Hi! I’m Tasha Hackett. I write books and I know stuff.
While at York University completing a B.A. in English and English education with a minor in theatre, I married my best friend. Now, instead of analyzing Shakespeare’s plays, I write with hope and humor to encourage and entertain.
I wrote my first novel, Bluebird on the Prairie, over the course of three years, stopping periodically to have a few more babies. Yearning for rest, yet still “wanting it all” I dug into entrepreneur business strategies and altered the advice to fit homemaking and writing in order to stay afloat. Friends say I am an endless ball of energy, but they forget that I’m usually in bed before nine. Though my schedule isn’t perfect, I run a tight ship. My four children have learned better than to bother me when I’m locked in her tower, knowing I’ll be 100% available when I reemerge. In my free moments, I’m busy developing a course to teach other homemakers the formula I’ve developed.

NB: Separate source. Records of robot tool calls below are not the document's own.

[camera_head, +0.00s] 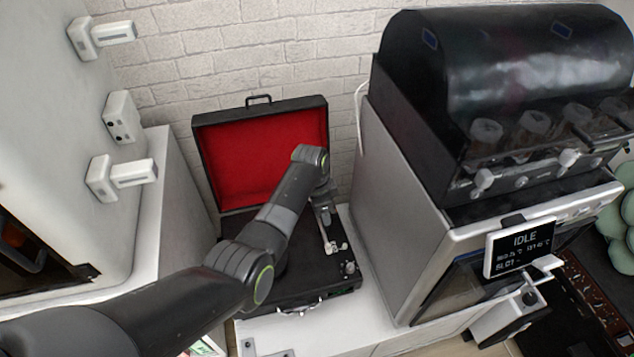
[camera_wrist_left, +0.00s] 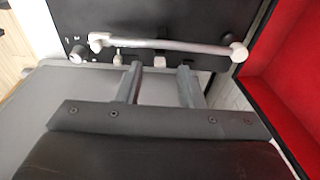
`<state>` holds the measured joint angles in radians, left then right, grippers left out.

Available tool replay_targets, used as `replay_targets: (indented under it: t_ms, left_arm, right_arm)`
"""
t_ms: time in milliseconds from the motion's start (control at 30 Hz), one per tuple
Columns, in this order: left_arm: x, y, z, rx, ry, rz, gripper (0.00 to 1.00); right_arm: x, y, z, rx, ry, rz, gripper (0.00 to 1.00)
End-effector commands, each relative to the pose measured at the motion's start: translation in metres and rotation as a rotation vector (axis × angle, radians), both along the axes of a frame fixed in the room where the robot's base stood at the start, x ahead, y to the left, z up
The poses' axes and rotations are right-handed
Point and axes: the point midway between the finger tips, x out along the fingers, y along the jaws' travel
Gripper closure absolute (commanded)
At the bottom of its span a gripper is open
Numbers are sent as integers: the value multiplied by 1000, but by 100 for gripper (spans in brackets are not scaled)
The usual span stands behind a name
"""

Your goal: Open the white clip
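A small white clip (camera_wrist_left: 159,61) shows in the left wrist view, below the middle of the silver tonearm (camera_wrist_left: 165,45) of a black record player. My left gripper (camera_wrist_left: 159,67) is open, its two grey fingertips on either side of the clip. I cannot tell whether they touch it, or whether the clip is open or closed. In the head view my left gripper (camera_head: 327,215) hangs over the right side of the record player (camera_head: 310,285), and I cannot make out the clip there. My right gripper is out of view.
The record player's red-lined lid (camera_head: 245,160) stands open behind my arm. A grey and black machine (camera_head: 395,190) with an IDLE screen (camera_head: 523,246) stands close on the right. A white cabinet (camera_head: 172,215) is on the left. Some white counter (camera_head: 345,310) is bare in front.

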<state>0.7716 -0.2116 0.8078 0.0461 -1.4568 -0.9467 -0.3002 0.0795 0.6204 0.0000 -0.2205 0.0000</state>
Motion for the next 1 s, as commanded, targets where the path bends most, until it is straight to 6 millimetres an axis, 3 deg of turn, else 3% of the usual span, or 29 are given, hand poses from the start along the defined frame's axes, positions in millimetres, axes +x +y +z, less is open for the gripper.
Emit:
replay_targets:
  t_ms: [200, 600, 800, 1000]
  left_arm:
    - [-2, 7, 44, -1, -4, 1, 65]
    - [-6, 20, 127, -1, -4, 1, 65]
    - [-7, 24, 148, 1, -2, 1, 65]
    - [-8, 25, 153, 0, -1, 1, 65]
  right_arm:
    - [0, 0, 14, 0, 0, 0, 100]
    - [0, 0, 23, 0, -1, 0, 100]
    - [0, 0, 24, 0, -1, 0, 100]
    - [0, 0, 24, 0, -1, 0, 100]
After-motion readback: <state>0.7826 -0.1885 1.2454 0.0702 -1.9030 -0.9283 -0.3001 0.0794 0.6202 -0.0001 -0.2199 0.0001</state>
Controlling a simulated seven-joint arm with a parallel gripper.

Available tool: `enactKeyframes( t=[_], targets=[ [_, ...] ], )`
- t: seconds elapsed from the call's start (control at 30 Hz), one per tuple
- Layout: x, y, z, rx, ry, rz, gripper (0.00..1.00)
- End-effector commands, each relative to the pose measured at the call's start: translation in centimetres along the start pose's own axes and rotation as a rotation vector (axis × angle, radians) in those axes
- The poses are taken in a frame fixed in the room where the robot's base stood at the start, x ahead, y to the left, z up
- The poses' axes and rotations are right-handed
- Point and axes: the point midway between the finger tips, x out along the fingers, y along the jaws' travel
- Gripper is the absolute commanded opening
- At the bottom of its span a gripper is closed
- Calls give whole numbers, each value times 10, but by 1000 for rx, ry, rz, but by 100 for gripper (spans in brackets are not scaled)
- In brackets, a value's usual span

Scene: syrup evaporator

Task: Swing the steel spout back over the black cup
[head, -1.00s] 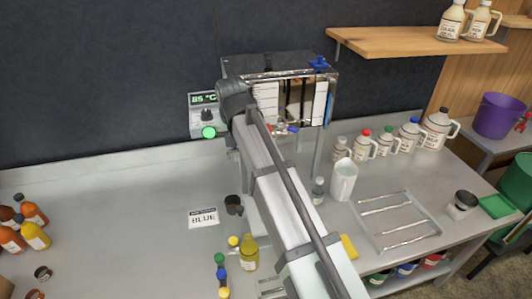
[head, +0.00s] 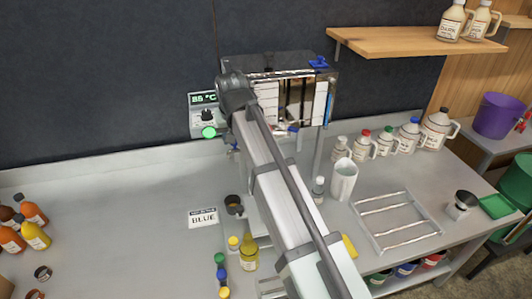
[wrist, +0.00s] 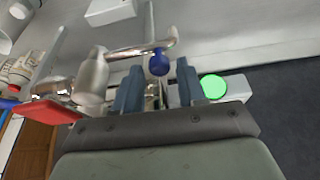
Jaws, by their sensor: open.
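In the wrist view, the steel spout (wrist: 138,50) is a shiny curved pipe lying across the picture just beyond my gripper (wrist: 160,68). A round blue knob (wrist: 159,62) on it shows between the two grey-blue fingers. The fingers stand apart on either side of the knob, with visible gaps; I cannot tell how deep it sits between them. The black cup (head: 234,204) stands on the bench in the head view, just left of my arm and beside the BLUE card (head: 203,218). In the head view my arm hides the gripper and most of the spout.
The steel evaporator (head: 318,100) stands against the dark wall behind my arm. A controller with a green button (head: 208,132) is to its left; the button also shows in the wrist view (wrist: 213,87). Small bottles (head: 249,255) stand in front of the cup.

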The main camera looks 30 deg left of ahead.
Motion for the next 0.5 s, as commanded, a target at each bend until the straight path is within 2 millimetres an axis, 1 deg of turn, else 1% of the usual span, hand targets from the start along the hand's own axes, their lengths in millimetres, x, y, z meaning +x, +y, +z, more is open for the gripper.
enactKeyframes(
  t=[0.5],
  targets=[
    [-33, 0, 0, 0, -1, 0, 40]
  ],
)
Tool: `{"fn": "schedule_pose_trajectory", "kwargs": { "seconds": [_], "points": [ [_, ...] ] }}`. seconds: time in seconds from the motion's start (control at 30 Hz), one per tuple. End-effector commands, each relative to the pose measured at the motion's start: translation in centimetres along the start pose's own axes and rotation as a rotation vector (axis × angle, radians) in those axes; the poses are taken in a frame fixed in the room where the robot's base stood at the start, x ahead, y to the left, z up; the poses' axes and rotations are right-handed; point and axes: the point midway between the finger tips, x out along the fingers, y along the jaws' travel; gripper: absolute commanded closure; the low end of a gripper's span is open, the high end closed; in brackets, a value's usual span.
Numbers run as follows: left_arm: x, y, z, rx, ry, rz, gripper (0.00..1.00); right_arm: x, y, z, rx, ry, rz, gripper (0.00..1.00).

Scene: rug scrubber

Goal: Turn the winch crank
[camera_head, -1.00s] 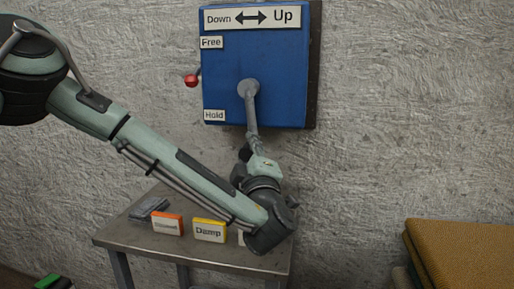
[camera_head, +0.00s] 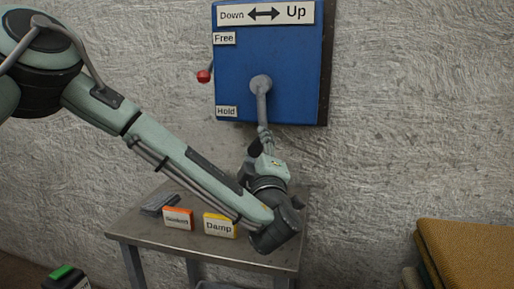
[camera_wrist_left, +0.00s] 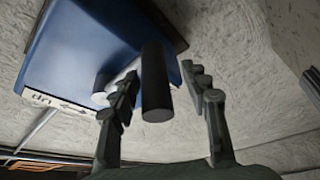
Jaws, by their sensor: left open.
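The blue winch box (camera_head: 290,60) hangs on the wall under a "Down / Up" sign. Its grey crank (camera_head: 262,100) points straight down from the hub. My left gripper (camera_head: 260,148) is at the crank's lower end, with its arm reaching in from the left. In the left wrist view, the dark cylindrical crank handle (camera_wrist_left: 156,85) lies between the open fingers of my left gripper (camera_wrist_left: 163,88). A gap shows on the right; the left finger overlaps the crank in the picture, so I cannot tell contact there. My right gripper is out of view.
A metal table (camera_head: 200,250) below carries an orange card (camera_head: 178,218) and a yellow "Damp" card (camera_head: 220,226). Folded mustard rugs (camera_head: 468,255) stand at lower right.

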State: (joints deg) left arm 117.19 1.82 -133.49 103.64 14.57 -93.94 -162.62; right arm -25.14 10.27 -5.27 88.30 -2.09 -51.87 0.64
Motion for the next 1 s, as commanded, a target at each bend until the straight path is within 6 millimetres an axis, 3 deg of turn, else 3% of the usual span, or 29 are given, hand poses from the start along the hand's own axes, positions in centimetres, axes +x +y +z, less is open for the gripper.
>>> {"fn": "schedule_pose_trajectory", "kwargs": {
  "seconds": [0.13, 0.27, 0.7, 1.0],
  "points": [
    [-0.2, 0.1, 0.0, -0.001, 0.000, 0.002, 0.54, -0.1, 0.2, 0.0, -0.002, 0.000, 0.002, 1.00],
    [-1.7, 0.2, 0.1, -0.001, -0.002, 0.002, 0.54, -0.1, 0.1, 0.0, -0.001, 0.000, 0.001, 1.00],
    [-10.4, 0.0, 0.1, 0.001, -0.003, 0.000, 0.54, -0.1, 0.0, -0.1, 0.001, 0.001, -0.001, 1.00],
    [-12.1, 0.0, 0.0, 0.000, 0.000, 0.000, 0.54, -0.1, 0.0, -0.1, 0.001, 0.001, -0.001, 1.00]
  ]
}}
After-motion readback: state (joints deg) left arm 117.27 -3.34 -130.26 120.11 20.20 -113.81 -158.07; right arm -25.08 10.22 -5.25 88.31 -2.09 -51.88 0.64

Recently, I’ve published a unique kindergarten math curriculum that focuses on play and one-on-one teacher/student conversation, and my second novel, Wildflower on the Prairie, will launch this summer, 2023. Although I spend a good deal of time plotting new stories, washing dishes, cooking for six, sewing, and folding laundry, my favorite thing is family. They give me the kind of love people write books about.
Twelve-year-old Tasha totally saw this coming.
Coincidentally, Twelve-year-old me would not be surprised to see my name on the cover of a book. She’d say, “Well, sure! That’s what writers do. They write books. Duh.”
Somewhere between twelve and thirty life happened and the author vision was lost.
But one evening with 34 prom dresses to be altered and the kids asleep for the night, I sat near a pile of red satin, carefully trimming four layers of tulle when my husband asked, “If you wrote a book, what would it be about?”
Only three and a half years later, I completed my first manuscript: Bluebird on the Prairie. I set out to create a historical romance while exploring themes of hope and grief and finding love again.
I almost quit writing.
After finishing my first novel, I made the decision to wait a good, long time before tackling another one. Because motherhood is more important… and being a homemaker is more important… I just couldn’t do it all. It’s true! If I had to choose, I would and I could.
Then my husband said, “I think you should keep writing.”
You guys!!! My heart filled to bursting. This feeling in my chest was an honest-to-goodness physical response. Like an opening in my heart that grew and spread and filled up with all the happiness it could hold. It bubbled up and pushed out a few tears.